Some records
-- start --
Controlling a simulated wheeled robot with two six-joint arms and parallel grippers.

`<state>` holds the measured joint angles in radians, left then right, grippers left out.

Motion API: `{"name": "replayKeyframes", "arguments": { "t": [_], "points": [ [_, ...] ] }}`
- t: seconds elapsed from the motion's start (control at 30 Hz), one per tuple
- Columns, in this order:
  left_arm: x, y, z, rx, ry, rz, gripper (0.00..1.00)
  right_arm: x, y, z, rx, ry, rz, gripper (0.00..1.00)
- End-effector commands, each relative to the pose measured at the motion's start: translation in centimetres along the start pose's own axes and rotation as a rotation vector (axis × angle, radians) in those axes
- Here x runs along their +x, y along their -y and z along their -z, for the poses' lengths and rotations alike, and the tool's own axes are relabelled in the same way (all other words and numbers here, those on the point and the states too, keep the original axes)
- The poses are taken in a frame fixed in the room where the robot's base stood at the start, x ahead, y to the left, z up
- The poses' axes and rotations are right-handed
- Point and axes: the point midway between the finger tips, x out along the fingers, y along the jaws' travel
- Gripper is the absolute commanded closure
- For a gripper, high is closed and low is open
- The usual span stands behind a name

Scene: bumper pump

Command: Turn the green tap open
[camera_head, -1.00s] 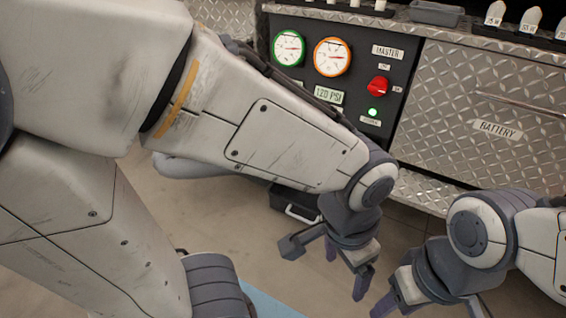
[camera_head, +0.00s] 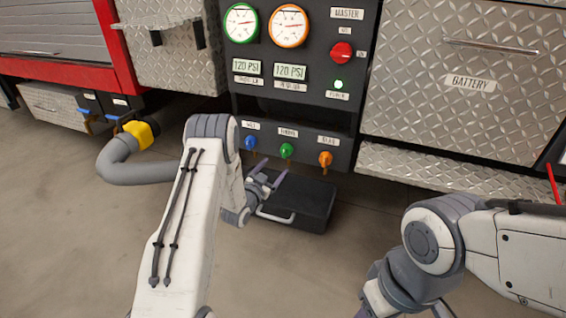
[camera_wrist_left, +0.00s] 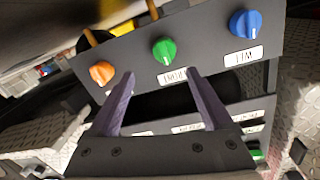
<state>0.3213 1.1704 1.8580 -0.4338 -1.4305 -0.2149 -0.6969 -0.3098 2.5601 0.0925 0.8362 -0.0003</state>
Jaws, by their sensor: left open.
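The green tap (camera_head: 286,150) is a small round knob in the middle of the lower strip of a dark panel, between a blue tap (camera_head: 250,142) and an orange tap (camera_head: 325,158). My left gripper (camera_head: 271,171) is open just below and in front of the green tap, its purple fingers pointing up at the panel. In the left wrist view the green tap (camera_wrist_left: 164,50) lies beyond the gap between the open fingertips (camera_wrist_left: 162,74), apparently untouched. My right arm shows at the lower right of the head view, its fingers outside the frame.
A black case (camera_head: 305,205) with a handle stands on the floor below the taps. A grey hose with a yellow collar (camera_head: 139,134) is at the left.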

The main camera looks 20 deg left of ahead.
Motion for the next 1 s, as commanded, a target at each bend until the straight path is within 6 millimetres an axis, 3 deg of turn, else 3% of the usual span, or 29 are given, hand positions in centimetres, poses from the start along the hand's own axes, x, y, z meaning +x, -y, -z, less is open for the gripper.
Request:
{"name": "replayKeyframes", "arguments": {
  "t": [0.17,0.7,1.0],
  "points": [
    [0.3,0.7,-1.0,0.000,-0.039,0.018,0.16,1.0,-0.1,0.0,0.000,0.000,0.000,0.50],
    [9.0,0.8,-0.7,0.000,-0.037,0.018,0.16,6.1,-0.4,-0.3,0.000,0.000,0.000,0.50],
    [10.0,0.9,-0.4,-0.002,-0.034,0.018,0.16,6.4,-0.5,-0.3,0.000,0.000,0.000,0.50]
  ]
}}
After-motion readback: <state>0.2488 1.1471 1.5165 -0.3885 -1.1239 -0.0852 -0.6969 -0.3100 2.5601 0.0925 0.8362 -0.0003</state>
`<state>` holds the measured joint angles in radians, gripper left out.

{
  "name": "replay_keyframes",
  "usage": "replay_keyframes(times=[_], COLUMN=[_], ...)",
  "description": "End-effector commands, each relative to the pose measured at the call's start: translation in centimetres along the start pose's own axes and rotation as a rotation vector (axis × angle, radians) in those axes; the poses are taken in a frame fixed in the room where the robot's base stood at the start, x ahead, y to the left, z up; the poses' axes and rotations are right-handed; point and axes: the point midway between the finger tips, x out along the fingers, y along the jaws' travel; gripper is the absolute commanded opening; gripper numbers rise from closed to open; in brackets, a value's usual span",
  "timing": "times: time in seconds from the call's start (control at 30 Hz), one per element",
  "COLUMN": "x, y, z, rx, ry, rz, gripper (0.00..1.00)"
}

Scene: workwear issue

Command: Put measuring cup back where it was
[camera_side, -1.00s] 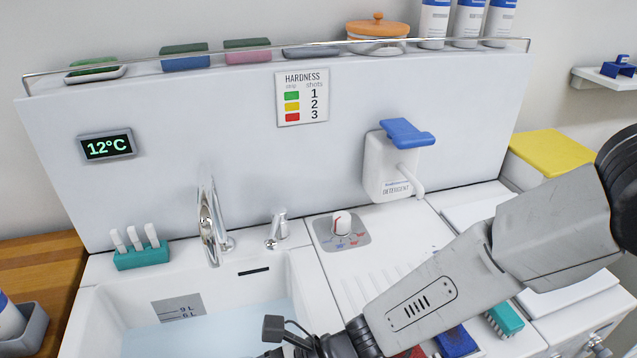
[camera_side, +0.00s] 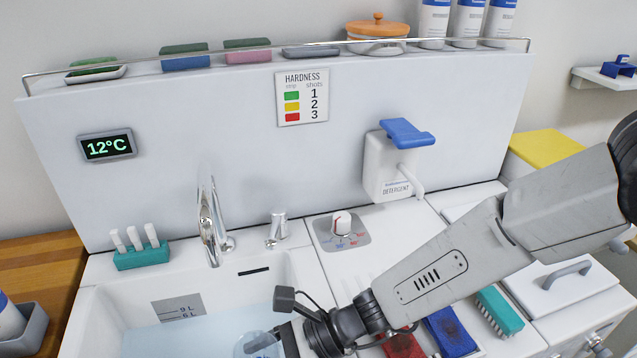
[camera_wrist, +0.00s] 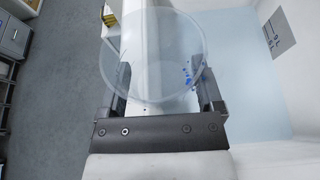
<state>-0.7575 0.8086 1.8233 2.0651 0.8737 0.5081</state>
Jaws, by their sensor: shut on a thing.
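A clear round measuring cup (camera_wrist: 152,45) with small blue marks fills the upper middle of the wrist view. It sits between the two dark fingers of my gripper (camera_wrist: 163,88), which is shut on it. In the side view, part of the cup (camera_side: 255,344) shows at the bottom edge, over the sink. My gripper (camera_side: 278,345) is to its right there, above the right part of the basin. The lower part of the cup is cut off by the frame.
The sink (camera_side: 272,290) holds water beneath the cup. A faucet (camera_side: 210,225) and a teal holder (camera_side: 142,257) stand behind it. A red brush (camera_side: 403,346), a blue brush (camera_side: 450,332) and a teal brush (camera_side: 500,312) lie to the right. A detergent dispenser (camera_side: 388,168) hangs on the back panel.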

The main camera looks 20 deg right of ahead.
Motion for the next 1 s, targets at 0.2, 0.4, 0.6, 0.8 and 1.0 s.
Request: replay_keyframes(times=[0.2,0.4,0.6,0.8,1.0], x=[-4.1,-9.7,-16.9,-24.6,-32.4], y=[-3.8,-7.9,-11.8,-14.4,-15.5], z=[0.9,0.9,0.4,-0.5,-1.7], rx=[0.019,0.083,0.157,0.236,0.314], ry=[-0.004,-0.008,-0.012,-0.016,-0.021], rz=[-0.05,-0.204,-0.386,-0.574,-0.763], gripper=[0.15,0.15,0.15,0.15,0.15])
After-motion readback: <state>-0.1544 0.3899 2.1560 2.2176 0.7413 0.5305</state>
-- end --
-- start --
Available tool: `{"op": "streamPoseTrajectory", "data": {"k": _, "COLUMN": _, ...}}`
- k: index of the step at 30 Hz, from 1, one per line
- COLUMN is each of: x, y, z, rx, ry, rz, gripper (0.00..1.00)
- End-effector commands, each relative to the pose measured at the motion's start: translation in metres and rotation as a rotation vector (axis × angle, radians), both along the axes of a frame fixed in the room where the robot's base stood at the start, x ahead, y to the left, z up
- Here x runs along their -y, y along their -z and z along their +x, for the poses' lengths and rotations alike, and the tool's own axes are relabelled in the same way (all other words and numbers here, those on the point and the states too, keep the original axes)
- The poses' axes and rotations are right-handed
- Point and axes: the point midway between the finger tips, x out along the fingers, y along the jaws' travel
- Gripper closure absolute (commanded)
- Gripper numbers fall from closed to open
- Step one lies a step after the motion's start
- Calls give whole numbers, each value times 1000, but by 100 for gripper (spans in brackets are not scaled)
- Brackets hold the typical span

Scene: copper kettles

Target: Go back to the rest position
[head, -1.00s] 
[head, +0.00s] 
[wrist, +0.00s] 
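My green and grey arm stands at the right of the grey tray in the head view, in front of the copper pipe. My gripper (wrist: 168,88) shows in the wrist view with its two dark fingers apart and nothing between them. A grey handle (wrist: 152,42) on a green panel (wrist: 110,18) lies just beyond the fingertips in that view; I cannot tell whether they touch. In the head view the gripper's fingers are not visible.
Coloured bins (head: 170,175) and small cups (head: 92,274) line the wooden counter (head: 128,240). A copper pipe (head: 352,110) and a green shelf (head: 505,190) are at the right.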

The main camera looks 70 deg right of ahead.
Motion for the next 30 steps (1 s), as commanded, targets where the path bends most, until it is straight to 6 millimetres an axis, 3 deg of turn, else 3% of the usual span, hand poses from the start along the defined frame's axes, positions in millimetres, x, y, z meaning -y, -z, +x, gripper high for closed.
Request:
-- end --
• Written problem
In the listing above, locate the line containing "Controlling a simulated" and the line containing "Scene: bumper pump". Transcribe those two lines and everything between them, exactly as written.

• Worked solution
Controlling a simulated wheeled robot with two six-joint arms and parallel grippers.

`<state>` holds the measured joint angles in radians, left then right, grippers left out.

Motion API: `{"name": "replayKeyframes", "arguments": { "t": [_], "points": [ [_, ...] ] }}`
- t: seconds elapsed from the motion's start (control at 30 Hz), one per tuple
- Columns, in this order:
  left_arm: x, y, z, rx, ry, rz, gripper (0.00..1.00)
  right_arm: x, y, z, rx, ry, rz, gripper (0.00..1.00)
- End-effector commands, each relative to the pose measured at the motion's start: translation in centimetres along the start pose's own axes and rotation as a rotation vector (axis × angle, radians) in those axes
- Here x runs along their +x, y along their -y and z along their -z, for the poses' lengths and rotations alike, and the tool's own axes are relabelled in the same way (all other words and numbers here, those on the point and the states too, keep the original axes)
- The poses are taken in a frame fixed in the room where the robot's base stood at the start, x ahead, y to the left, z up
- The poses' axes and rotations are right-handed
- Point and axes: the point midway between the finger tips, x out along the fingers, y along the jaws' travel
- Gripper is the absolute commanded closure
- For a gripper, high is closed and low is open
- The usual span stands behind a name

Scene: bumper pump

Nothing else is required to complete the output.